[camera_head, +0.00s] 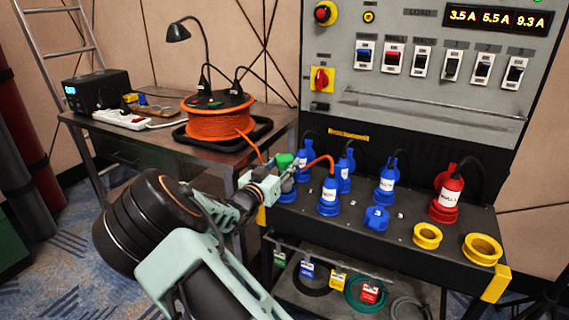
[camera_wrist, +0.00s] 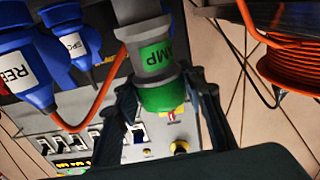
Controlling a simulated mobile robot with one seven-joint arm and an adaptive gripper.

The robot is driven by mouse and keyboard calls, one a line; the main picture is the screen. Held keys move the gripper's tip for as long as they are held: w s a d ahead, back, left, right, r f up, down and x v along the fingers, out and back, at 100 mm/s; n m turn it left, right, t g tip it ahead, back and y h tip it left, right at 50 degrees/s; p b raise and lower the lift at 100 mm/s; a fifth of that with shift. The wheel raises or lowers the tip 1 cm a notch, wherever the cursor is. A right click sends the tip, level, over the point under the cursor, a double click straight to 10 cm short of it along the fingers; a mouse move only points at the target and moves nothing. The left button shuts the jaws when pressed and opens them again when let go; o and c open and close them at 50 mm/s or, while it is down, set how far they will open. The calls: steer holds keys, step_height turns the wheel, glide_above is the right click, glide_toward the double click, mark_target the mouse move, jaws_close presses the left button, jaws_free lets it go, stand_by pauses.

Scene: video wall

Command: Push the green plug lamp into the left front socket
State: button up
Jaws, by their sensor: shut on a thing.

EXERCISE
Output a faithful copy of the data, with each picture left out.

RESPONSE
[camera_head, +0.00s] 
[camera_wrist, +0.00s] 
Controlling a simulated mobile robot with one seven-joint arm and an adaptive gripper.

The robot is driven by mouse and keyboard calls, one a line; the main picture is the screen. Held keys move the gripper's tip for as long as they are held: w s a d ahead, back, left, right, r f up, down and x v along the fingers, out and back, at 100 mm/s; n m turn it left, right, t g tip it ahead, back and y h tip it left, right at 50 degrees/s; p b raise and lower the lift at 100 mm/s; a fifth of that with shift. The wheel raises or lowers the tip 1 cm a notch, wherever the cursor is. A right click sends the tip, level, over the point under the cursor, a double click straight to 10 cm short of it along the fingers; a mouse move only points at the target and moves nothing. The left button shuts the jaws when pressed and opens them again when let go; o and c open and close them at 50 mm/s or, while it is down, set how far they will open. The calls: steer holds keys, step_height turns the wheel, glide_above is the right click, glide_toward the double click, mark_target the mouse move, jaws_close presses the left button, jaws_free lets it go, stand_by pauses.

Scene: video wall

Command: Push the green plug lamp into the left front socket
State: button up
Jaws, by their sensor: shut on a thing.

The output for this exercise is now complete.